北見工業大学連携事業

2013年10月2日

近年、全国の大学が「地域連携」のもと様々な取り組みを実施している。

そういう状況の中、平成23年8月に北見工業大学と連携協定を締結した北見市教育委員会を視察した。

数年前まで大学は生徒対象の教育と、企業などと連携しての研究活動が主だったように思えたが、最近では「地域連携」「地域貢献」を大学の活動の一つとしており、その活動が評価対象にもなっている。各自治体も大学が行う「地域連携」「地域貢献」を活用している。特色ある行政サービスを実施しようとする中で大学のこのような取り組みは渡りに船である。

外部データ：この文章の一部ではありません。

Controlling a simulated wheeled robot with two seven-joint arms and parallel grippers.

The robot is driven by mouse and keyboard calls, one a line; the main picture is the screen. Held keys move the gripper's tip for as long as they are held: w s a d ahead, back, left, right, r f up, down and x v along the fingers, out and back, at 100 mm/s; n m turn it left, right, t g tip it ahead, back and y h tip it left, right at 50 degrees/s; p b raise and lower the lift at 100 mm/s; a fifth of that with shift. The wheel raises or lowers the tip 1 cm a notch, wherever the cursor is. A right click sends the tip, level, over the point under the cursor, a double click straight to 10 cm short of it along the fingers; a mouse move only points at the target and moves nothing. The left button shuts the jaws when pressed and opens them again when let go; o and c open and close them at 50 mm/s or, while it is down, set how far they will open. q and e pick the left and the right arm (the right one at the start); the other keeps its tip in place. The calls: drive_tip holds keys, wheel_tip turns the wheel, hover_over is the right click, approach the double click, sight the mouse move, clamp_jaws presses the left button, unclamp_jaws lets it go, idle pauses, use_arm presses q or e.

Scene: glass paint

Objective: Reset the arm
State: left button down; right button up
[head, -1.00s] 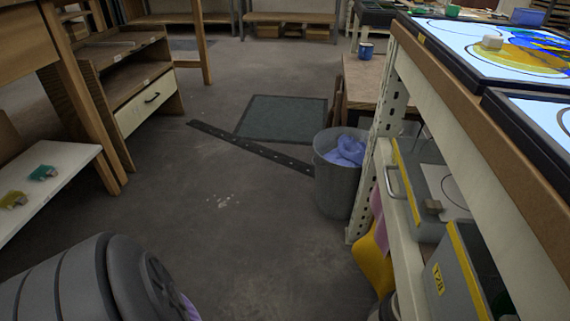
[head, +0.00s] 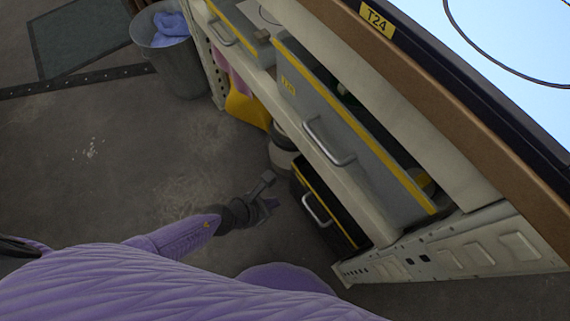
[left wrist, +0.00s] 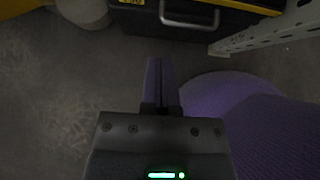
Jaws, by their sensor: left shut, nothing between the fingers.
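My left arm comes in from the lower left of the head view in a purple cover. Its gripper (head: 268,194) hangs low over the floor, left of the workbench's drawers. In the left wrist view the two fingers (left wrist: 161,82) are together with nothing between them. They point toward a black case with a silver handle and stay apart from it. My right gripper is in neither current view.
A workbench (head: 400,75) with a light panel (head: 500,40) runs along the right. Below it are a grey drawer (head: 350,130) and a black case (head: 325,210) with a handle. A bin (head: 170,55) stands at the upper left. Open floor (head: 90,190) lies to the left.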

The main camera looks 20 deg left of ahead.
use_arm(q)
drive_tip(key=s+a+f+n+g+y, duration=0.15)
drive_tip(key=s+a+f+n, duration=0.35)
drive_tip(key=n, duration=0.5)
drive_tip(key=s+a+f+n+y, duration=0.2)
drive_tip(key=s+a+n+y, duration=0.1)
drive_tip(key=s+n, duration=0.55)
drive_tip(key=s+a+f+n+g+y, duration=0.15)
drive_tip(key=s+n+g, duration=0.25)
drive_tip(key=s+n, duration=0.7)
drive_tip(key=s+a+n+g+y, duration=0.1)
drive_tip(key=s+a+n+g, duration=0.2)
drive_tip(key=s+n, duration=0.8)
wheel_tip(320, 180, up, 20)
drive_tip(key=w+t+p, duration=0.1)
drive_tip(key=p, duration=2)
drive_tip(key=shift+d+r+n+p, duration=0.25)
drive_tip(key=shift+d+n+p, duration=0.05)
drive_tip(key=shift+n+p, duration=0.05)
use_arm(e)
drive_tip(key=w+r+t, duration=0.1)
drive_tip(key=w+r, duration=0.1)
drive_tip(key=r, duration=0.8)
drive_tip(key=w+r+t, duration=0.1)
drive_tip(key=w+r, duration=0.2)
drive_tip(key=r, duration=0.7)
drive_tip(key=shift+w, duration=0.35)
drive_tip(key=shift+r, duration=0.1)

北見工業大学と北見市の連携は、大学と学校等との人的・知的交流を通じ、教育上の諸課題に適切に対応するとともに、地域に根ざした学びを目的とするものだ。協定の内容としては

1) 理科教育の充実・支援に関すること。

2) 国際交流の推進に関すること。

3) 教員のキャリアアップに関すること。

4) 初等中等教育及び高等教育の理解促進に関すること

である。

この中で私が特に注目したいのは、理科教育である。最近では子どもたちの理科離れが指摘され教育界では問題の一つとなっている。連携に当たり北見工業大学の学長からは「子どもたちの理科離れや基礎学力の低下が叫ばれ久しく、小・中・学校の段階から児童生徒の理科好きを促進し、基礎学力の向上や理工系人材の確保・充実、地域の教育力アップ、地域経済の活性化、イノベーション創出のための人材育成等社会的な要請に中長期的に応えていきたい」との話があり、子どもの理科離れが問題化されていることの認識からであろう。

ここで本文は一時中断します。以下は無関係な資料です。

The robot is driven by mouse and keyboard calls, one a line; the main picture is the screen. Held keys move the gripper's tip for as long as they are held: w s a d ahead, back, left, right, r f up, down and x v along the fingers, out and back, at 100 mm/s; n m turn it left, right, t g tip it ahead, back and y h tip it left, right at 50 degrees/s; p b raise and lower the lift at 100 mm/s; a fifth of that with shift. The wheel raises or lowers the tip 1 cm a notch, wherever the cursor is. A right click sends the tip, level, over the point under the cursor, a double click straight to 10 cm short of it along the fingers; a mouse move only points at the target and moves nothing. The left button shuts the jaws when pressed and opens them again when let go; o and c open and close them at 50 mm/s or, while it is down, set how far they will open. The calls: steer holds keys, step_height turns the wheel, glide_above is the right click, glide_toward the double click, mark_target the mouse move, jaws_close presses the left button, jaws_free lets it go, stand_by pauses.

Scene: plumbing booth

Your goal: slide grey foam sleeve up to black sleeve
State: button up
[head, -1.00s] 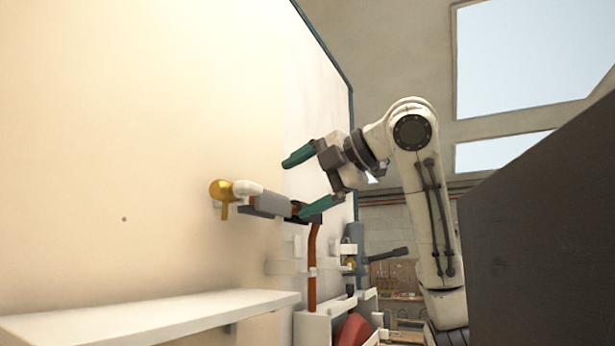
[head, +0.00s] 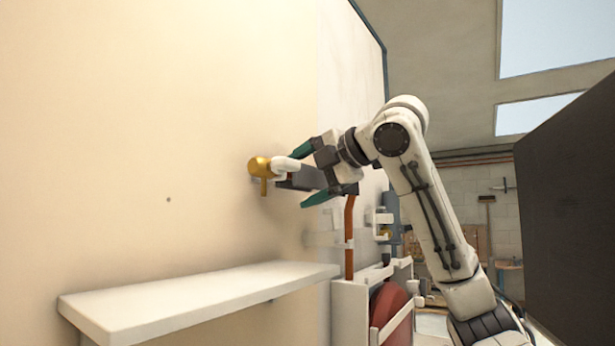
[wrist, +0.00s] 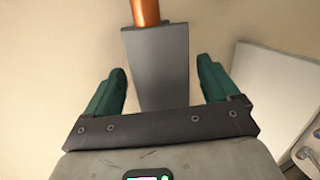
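My gripper (head: 311,174) is open, with one teal finger above and one below the grey foam sleeve (head: 303,179). In the wrist view the grey sleeve (wrist: 158,60) lies between the two spread fingers (wrist: 160,85), with a gap on each side. The copper pipe (wrist: 144,12) comes out of its far end. In the head view a short piece of copper shows between the sleeve and a white elbow (head: 286,165). I cannot make out the black sleeve for certain; a dark part (head: 346,188) shows behind the gripper, above the vertical copper pipe (head: 349,225).
A brass fitting (head: 260,168) sits on the wall left of the elbow. A white shelf (head: 190,297) juts out below. A white rack with a red reel (head: 390,308) stands lower right. A dark panel (head: 570,200) closes off the right side.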

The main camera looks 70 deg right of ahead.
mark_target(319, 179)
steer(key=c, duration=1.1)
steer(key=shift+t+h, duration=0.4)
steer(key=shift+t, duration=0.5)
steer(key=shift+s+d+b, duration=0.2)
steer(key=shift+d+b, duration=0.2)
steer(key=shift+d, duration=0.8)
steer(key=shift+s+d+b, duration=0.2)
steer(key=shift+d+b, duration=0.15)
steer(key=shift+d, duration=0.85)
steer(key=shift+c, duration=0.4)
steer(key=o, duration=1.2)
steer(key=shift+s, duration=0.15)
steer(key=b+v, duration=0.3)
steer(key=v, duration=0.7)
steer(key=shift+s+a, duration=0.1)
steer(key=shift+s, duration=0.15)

しかしながら、私個人としては子どもたちの理科離れの原因は教える側にもあると思っている。理科を分かり易く、興味を持つような教え方が出来ていないのではないかと疑問を持っているからである。以前に本市の教育研究所の職員との意見交換会でもこのことを指摘し、実際問題そういうことも多々あると認めている。先生自身が教え方を学ばなければ、教えられる生徒の理解度は格段に違いが出るであろう。この協定内容にもその表れか、①理科教育の充実・支援のなかには、教員の指導力向上を図ること、そして子どもたちが興味をわくようなユニークな理科実験の実践支援を大学院生、学部学生が行う事が取り決められている。

 北見市教育委員会からの説明によると、教員の指導力向上などの取組みは全て自主性に任しているとの事である。折角、大学と連携をしたものの残念に思えるので、このことに対し質問したが教育委員会はさほど教員の指導力向上についての問題意識は無く、自主性で問題ないとの回答であった。教職員に対しての研修はこれまで2回行われているがその参加人数は2回とも20人程度だそうだ。この取組み状況からまた一つ疑問に思ったことが、教員のレベルに差が出てそれによって生徒間の学力の差が出ることは無いのか。また、同じように学校間でのレベルの差が出ないのか、である。これについても教育委員会は問題としていないとの事である。とかく教えるのが難しいと言われている理科である。理科については、専門的に教えている塾もあるし、民間会社が出張で理科教室を開いている状況である。

 本市でも、理科教育にはこれからもしっかり取り組みをしていかなければならないのではないか。先生の専門性を考え、小学校でも学校間で理科専門の先生を設置していくことも考えた方が良いのではないか。

 子どもたちの理科離れ、教員の理科離れ防止を今後とも考えていかなければならない。